» What the task requires
Wherever "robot" appears in a line, list that line.

» Data for processing
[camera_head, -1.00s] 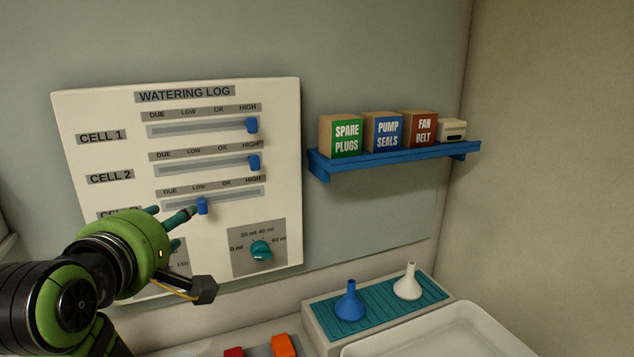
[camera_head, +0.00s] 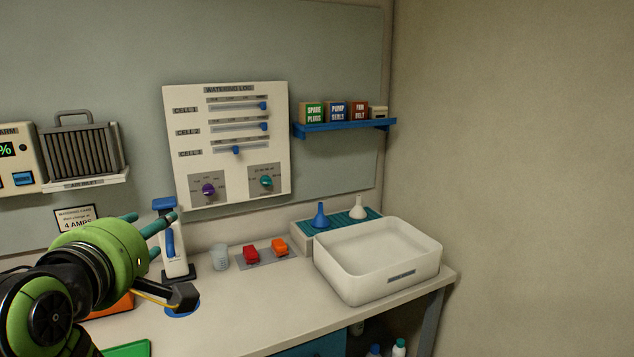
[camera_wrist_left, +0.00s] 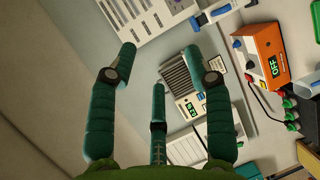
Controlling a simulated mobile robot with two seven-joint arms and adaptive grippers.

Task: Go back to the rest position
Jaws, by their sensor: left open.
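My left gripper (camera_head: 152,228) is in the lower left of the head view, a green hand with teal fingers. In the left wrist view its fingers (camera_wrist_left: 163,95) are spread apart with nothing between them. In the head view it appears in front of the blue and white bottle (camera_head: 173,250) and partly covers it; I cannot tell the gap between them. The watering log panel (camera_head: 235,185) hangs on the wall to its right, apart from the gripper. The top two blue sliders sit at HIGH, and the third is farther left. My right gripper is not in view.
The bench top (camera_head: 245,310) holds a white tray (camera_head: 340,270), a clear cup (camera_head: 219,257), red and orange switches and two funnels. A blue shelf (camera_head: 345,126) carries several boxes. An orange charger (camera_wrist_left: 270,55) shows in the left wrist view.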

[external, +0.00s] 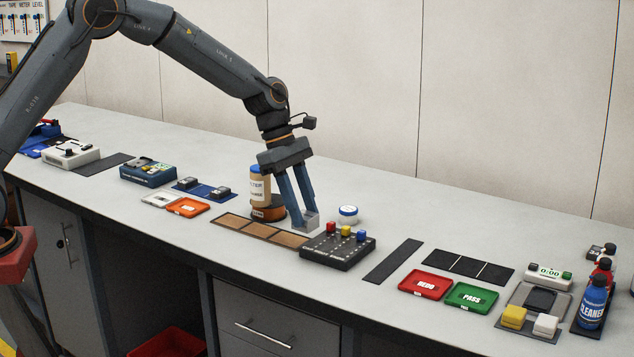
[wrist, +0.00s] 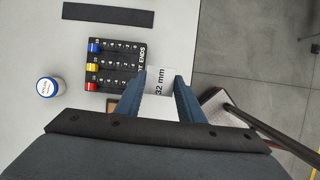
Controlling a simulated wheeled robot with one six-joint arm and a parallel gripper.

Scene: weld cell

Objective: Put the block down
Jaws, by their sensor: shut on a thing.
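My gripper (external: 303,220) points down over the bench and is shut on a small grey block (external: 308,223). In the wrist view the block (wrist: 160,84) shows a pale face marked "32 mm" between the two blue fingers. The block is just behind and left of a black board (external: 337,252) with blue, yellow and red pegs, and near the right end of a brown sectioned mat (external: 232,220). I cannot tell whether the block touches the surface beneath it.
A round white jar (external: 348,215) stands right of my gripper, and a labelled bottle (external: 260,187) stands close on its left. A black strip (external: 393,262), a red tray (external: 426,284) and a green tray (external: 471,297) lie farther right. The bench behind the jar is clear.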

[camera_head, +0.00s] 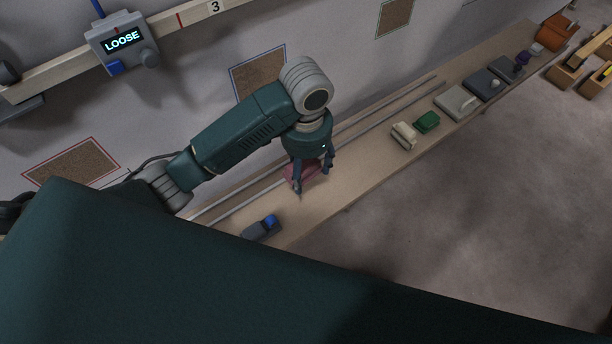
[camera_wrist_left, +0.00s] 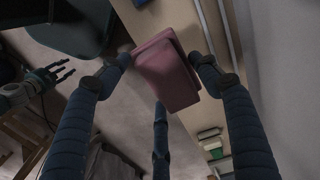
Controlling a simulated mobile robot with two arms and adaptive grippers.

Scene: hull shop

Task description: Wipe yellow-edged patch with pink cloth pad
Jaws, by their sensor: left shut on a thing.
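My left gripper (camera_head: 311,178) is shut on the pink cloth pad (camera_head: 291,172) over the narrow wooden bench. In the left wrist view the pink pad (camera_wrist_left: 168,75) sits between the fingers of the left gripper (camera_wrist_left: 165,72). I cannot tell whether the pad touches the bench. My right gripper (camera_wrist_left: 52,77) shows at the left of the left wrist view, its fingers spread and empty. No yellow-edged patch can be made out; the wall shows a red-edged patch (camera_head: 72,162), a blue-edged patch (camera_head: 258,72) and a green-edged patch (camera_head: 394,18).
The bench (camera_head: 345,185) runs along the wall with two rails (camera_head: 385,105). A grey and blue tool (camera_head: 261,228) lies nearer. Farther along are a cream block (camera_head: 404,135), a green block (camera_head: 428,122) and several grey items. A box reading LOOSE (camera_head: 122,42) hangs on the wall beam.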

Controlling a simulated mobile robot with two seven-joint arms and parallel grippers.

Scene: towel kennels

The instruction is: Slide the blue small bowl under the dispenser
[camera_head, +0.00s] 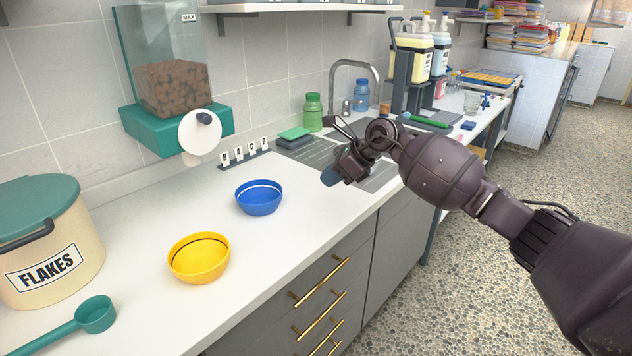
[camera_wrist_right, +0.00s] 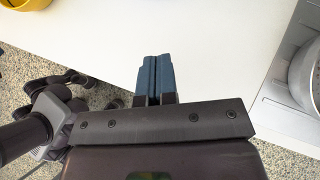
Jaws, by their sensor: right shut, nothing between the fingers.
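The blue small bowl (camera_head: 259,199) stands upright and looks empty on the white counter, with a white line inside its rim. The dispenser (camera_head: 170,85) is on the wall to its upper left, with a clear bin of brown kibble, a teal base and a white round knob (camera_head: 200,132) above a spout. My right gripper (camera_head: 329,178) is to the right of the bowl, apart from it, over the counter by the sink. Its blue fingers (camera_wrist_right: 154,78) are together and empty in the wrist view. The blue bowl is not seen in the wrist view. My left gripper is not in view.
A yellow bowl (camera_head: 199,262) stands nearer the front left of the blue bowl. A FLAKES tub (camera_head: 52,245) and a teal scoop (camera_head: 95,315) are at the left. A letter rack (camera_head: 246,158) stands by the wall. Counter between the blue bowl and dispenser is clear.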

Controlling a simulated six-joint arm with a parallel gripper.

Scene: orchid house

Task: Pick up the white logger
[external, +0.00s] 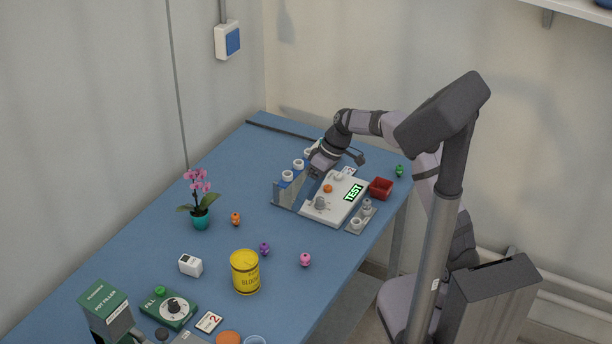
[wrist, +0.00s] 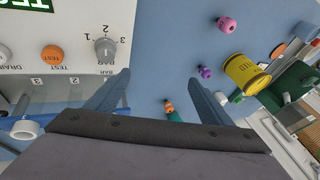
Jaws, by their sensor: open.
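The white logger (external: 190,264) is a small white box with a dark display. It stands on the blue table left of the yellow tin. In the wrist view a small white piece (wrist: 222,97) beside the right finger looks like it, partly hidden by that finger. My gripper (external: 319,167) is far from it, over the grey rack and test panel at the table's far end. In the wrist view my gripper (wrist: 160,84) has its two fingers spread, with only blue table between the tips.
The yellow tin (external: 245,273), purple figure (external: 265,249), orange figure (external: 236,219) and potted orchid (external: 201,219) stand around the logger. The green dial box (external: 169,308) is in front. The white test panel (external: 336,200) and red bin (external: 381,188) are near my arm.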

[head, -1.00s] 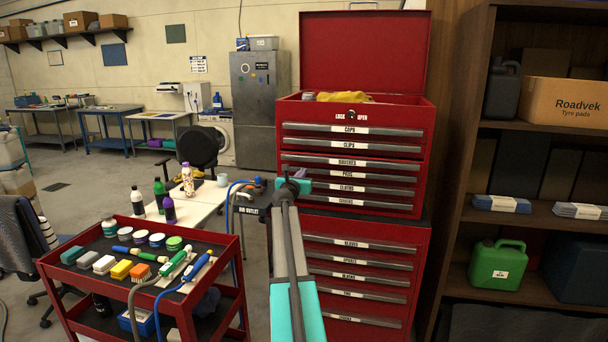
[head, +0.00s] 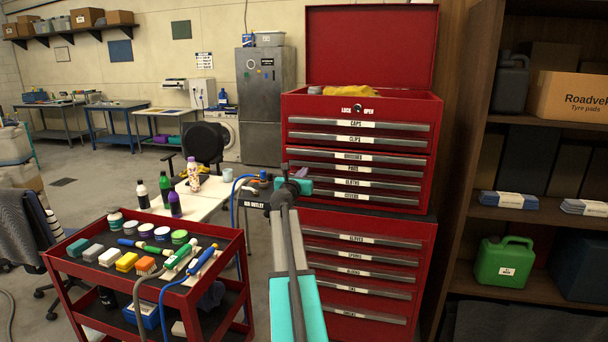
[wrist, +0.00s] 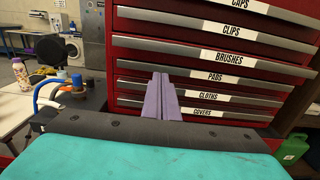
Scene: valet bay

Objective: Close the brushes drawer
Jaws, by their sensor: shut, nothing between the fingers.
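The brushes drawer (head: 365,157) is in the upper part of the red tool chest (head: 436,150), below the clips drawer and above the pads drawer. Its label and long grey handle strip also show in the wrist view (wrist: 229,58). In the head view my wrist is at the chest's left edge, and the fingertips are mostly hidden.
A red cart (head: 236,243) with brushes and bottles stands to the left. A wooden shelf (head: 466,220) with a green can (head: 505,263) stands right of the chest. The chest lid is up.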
...
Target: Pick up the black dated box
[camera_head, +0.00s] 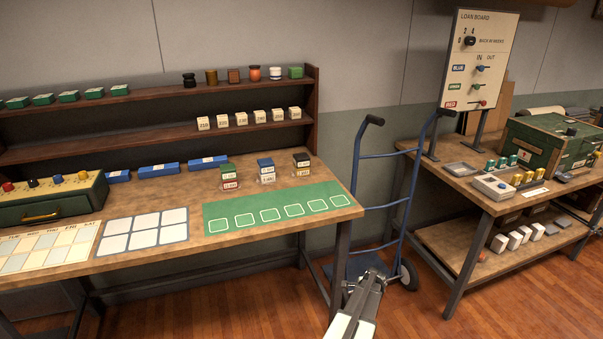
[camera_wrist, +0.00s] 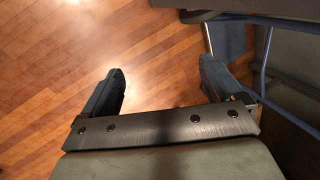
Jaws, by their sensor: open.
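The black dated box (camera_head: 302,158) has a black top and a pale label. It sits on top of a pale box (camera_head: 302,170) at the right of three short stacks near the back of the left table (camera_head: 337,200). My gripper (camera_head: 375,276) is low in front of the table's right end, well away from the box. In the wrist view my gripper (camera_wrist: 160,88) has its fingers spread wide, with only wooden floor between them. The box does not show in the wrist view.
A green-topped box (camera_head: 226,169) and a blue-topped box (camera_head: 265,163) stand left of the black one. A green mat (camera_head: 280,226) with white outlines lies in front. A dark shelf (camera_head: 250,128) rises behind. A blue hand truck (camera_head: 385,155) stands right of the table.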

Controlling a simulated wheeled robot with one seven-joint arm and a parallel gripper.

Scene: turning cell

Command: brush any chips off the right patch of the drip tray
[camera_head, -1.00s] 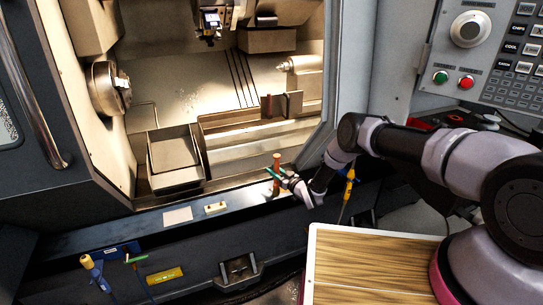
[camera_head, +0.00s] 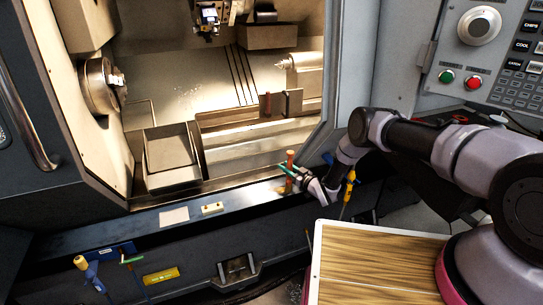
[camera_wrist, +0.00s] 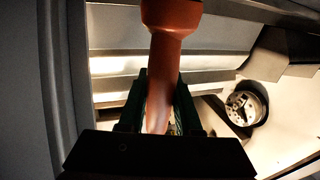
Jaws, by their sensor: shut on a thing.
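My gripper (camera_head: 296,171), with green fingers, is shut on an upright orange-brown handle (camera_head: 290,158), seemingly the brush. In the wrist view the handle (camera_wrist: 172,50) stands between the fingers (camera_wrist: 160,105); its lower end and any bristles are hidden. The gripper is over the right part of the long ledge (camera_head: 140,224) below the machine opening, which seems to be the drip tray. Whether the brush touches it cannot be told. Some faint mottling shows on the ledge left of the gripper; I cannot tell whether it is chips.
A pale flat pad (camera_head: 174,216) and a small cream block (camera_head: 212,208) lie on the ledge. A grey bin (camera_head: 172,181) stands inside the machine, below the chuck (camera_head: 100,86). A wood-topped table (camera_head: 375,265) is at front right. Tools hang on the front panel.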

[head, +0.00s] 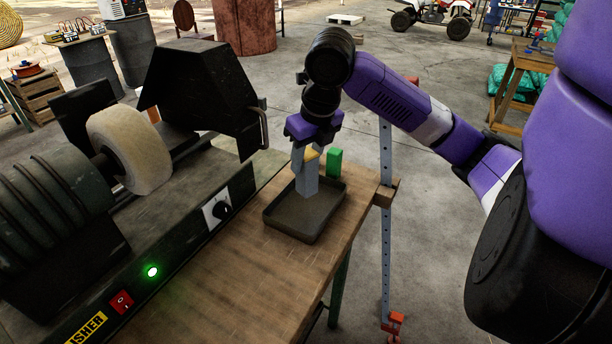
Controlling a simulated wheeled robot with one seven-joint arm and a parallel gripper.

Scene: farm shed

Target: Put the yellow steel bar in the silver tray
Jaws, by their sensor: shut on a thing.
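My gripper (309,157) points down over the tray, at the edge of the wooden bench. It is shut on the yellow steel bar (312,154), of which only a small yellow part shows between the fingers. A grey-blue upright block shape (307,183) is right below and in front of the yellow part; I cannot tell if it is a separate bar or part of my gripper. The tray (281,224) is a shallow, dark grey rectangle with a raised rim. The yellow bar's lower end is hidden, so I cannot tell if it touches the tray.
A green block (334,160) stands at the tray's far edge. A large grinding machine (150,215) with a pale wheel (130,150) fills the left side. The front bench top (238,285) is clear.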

» Task output
Controlling a simulated mobile robot with two seven-joint arms and adaptive grippers.
Controlling a simulated wheeled robot with one six-joint arm and a parallel gripper.
Controlling a simulated mobile robot with two arms and adaptive grippers.
Controlling a simulated mobile robot with two seven-joint arms and parallel grippers.
Controlling a simulated wheeled robot with one seven-joint arm and a parallel gripper.
Controlling a simulated wheeled robot with one seven-joint arm and a parallel gripper.

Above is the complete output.